**AIM OF THE TASK:** Write out the whole listing, matching it exactly.

══════

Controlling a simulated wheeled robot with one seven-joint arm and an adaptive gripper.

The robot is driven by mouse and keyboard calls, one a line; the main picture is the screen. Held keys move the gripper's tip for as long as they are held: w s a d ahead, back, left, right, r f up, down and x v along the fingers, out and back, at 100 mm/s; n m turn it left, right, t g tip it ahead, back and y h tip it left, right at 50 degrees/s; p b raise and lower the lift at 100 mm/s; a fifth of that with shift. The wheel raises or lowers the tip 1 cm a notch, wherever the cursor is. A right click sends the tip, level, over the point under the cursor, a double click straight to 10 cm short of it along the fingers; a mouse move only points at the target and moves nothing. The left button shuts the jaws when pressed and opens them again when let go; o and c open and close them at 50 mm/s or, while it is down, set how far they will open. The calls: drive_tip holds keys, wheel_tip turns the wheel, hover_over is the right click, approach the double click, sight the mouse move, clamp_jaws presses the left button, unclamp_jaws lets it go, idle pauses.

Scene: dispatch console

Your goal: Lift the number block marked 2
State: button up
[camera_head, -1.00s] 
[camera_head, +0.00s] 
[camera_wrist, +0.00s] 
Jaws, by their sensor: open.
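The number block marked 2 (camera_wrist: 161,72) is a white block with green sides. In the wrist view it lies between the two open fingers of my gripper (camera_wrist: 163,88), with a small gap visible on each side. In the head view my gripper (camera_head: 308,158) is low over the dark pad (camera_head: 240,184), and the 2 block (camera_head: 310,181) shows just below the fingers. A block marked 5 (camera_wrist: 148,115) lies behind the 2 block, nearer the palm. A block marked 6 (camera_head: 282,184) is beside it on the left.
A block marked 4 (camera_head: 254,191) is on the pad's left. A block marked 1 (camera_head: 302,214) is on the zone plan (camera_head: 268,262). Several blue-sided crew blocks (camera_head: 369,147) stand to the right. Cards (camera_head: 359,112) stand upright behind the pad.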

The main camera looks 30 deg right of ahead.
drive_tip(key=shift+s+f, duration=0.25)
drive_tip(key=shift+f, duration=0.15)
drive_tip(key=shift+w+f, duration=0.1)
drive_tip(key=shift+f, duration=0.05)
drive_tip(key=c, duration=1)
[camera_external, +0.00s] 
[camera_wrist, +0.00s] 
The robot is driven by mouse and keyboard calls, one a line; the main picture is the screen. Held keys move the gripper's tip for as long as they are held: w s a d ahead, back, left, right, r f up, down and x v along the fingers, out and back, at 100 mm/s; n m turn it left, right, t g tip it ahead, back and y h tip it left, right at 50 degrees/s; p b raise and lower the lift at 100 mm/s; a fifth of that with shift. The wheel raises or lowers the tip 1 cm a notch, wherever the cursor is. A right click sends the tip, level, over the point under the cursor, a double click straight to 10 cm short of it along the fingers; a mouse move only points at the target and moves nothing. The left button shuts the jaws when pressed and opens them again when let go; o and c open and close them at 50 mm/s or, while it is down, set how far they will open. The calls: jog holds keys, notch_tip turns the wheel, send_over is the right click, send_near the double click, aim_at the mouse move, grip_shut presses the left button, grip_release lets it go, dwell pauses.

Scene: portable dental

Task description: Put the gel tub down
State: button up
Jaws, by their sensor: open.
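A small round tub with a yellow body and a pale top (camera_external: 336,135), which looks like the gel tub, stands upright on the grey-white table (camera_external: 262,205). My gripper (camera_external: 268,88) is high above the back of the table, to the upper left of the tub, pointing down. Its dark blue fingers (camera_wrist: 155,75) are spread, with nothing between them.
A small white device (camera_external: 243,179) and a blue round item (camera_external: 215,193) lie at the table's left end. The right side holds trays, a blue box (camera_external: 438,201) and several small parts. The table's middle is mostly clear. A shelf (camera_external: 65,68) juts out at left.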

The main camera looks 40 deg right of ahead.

══════

**SOLUTION BELOW:**
Controlling a simulated wheeled robot with one seven-joint arm and an adaptive gripper.

The robot is driven by mouse and keyboard calls, one a line; the main picture is the screen. Held keys move the gripper's tip for as long as they are held: w s a d ahead, back, left, right, r f up, down and x v along the fingers, out and back, at 100 mm/s; n m turn it left, right, t g tip it ahead, back and y h tip it left, right at 50 degrees/s; p b raise and lower the lift at 100 mm/s; a fifth of that with shift. The wheel raises or lowers the tip 1 cm a notch, wherever the cursor is. A right click sends the tip, level, over the point under the cursor, a double click straight to 10 cm short of it along the fingers; a mouse move only points at the target and moves nothing. The left button shuts the jaws when pressed and opens them again when let go; o and c open and close them at 50 mm/s or, while it is down, set how far they will open. The calls: drive_tip holds keys, wheel_tip turns the wheel, hover_over is the right click, approach the double click, sight the mouse move, clamp_jaws presses the left button, unclamp_jaws lets it go, idle pauses.

Scene: dispatch console

Your goal: Lift the number block marked 2
State: button up
[camera_head, -1.00s] 
[camera_head, +0.00s] 
[camera_wrist, +0.00s] 
Jaws, by their sensor: open.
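The number block marked 2 (camera_wrist: 161,72) is a white block with green sides. In the wrist view it lies between the two open fingers of my gripper (camera_wrist: 163,88), with a small gap visible on each side. In the head view my gripper (camera_head: 308,158) is low over the dark pad (camera_head: 240,184), and the 2 block (camera_head: 310,181) shows just below the fingers. A block marked 5 (camera_wrist: 148,115) lies behind the 2 block, nearer the palm. A block marked 6 (camera_head: 282,184) is beside it on the left.
A block marked 4 (camera_head: 254,191) is on the pad's left. A block marked 1 (camera_head: 302,214) is on the zone plan (camera_head: 268,262). Several blue-sided crew blocks (camera_head: 369,147) stand to the right. Cards (camera_head: 359,112) stand upright behind the pad.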

The main camera looks 30 deg right of ahead.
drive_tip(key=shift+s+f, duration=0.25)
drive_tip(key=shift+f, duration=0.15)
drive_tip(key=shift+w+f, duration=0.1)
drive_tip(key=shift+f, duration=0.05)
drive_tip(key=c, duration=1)
[camera_external, +0.00s] 
[camera_wrist, +0.00s] 
The robot is driven by mouse and keyboard calls, one a line; the main picture is the screen. Held keys move the gripper's tip for as long as they are held: w s a d ahead, back, left, right, r f up, down and x v along the fingers, out and back, at 100 mm/s; n m turn it left, right, t g tip it ahead, back and y h tip it left, right at 50 degrees/s; p b raise and lower the lift at 100 mm/s; a fifth of that with shift. The wheel raises or lowers the tip 1 cm a notch, wherever the cursor is. A right click sends the tip, level, over the point under the cursor, a double click straight to 10 cm short of it along the fingers; a mouse move only points at the target and moves nothing. The left button shuts the jaws when pressed and opens them again when let go; o and c open and close them at 50 mm/s or, while it is down, set how far they will open. The calls: jog holds keys, notch_tip turns the wheel, send_over is the right click, send_near the double click, aim_at the mouse move, grip_shut presses the left button, grip_release lets it go, dwell pauses.

Scene: portable dental

Task description: Put the gel tub down
State: button up
Jaws, by their sensor: open.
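A small round tub with a yellow body and a pale top (camera_external: 336,135), which looks like the gel tub, stands upright on the grey-white table (camera_external: 262,205). My gripper (camera_external: 268,88) is high above the back of the table, to the upper left of the tub, pointing down. Its dark blue fingers (camera_wrist: 155,75) are spread, with nothing between them.
A small white device (camera_external: 243,179) and a blue round item (camera_external: 215,193) lie at the table's left end. The right side holds trays, a blue box (camera_external: 438,201) and several small parts. The table's middle is mostly clear. A shelf (camera_external: 65,68) juts out at left.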

The main camera looks 40 deg right of ahead.

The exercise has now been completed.